Maintenant que les biopics sont devenus monnaie courante dans le paysage cinématographique, il n’est plus étonnant de voir que certains se font la guerre durant une année entière. En 2014, nous avons l’exemple du grand couturier Yves Saint Laurent, qui a eu droit à deux films (un sorti le 8 janvier et réalisé par Jalil Lespert, et le second, de Bertrand Bonello en salles le 1er octobre). La même chose s’est déjà produite en 2009, sur Coco Chanel. Avec Coco Chanel & Igor Stravinsky et, le film de cette critique, Coco avant Chanel, d’Anne Fontaine et avec Audrey Tautou dans le rôle titre.
À ne pas s’y méprendre : Coco avant Chanel ne raconte pas toute la vie de la couturière, loin de là ! Au lieu de s’intéresser à ses longues années de créations et de défilées, le film se penche plutôt à la naissance de cette icône de la mode. Nous faisant découvrir comment un petit bout de femme appelée Gabrielle Chanel (Audrey Tautou), autodidacte, d’une très forte personnalité et d’un milieu modeste, est devenue la Coco Chanel que nous connaissons tous. Un destin qui s’est notamment forgé par sa rencontre avec deux hommes, Étienne Balsan (Benoît Poelvoorde) et Boy Capel (Alessandro Nivola), qui changèrent littéralement sa vie.

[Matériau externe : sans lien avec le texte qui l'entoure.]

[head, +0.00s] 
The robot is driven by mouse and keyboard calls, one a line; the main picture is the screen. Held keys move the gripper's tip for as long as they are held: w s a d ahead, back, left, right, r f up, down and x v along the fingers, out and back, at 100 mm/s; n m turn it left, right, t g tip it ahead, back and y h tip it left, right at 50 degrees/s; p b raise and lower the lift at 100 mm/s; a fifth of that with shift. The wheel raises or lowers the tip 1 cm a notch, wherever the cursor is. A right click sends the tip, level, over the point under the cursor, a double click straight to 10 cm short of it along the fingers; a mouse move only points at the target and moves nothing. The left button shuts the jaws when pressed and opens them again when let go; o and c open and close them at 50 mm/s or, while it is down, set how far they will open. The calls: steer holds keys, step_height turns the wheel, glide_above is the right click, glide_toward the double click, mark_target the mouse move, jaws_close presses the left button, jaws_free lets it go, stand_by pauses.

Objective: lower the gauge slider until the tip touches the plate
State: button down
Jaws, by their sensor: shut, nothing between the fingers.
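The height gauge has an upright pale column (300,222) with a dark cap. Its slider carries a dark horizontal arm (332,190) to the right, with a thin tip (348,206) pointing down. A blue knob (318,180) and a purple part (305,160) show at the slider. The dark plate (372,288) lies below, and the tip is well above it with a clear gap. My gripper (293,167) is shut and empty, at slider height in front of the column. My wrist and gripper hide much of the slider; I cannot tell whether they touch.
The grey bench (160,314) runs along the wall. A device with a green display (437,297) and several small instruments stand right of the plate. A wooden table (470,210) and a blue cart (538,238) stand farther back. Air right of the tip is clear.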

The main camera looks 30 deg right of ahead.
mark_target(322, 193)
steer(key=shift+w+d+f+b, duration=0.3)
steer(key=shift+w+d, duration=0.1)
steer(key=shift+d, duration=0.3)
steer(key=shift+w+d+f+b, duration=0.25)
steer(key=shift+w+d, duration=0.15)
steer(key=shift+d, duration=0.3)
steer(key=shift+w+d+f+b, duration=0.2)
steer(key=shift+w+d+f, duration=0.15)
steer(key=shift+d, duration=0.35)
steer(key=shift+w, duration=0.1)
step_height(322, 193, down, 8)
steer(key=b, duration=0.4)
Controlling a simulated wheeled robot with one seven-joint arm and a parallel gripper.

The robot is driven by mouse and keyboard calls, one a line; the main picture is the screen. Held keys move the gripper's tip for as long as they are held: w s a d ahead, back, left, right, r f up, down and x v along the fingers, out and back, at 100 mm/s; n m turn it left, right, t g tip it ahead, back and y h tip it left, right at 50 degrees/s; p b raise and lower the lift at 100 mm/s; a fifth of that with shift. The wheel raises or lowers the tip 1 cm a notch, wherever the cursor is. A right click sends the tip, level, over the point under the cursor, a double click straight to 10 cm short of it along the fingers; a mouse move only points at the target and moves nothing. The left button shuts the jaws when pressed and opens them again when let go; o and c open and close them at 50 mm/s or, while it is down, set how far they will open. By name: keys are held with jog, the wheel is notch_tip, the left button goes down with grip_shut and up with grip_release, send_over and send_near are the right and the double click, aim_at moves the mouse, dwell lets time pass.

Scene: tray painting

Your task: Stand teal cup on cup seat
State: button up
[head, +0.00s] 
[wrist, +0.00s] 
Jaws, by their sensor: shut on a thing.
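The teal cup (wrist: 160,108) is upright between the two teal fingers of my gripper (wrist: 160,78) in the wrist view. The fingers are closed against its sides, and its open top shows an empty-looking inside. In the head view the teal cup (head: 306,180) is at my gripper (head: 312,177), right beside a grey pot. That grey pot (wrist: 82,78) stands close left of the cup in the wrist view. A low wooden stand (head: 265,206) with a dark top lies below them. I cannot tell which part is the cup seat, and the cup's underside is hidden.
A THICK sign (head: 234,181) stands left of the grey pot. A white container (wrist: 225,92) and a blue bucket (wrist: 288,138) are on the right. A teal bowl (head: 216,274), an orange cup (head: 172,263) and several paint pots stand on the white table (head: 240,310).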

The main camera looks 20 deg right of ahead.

Ainsi, le film démarre sur cette jeune femme qui ne vit que par quelques chansons offertes au public de petits cabarets. Et qui va connaître au fur et à mesure le milieu de la haute dans les bras d’un homme qu’elle pensait aimer avant de découvrir ce qu’est le véritable amour, avec ’un autre. Et une chose en amenant une autre, nous arrivons à cet instant où Coco Chanel est celle qui s’est faite connaître à travers le monde. En somme, Coco avant Chanel suit le schéma classique d’un biopic, sans chercher à creuser plus le scénario de base. Enchaînant bêtement les situations, sans jamais prendre un parti ou se lancer dans une pirouette scénaristique qui serait sortie de l’ordinaire (comme l’avait fait Olivier Dahan sur La Môme, en utilisant une narration non chronologique).
Même sur le plan de la mise en scène, Anne Fontaine ne s’est pas trop foulée pour nous livrer son biopic. Une photographie « normale », une caméra qui ne fait que filmer posément les comédiens, un montage tout ce qu’il y a de plus banal… Rien n’a été fait pour que Coco avant Chanel soit un film qui, techniquement, marque les esprits. Ne se reposant que sur la personnalité dont il veut faire la lumière. Et, surtout, ne se contentant que de son casting.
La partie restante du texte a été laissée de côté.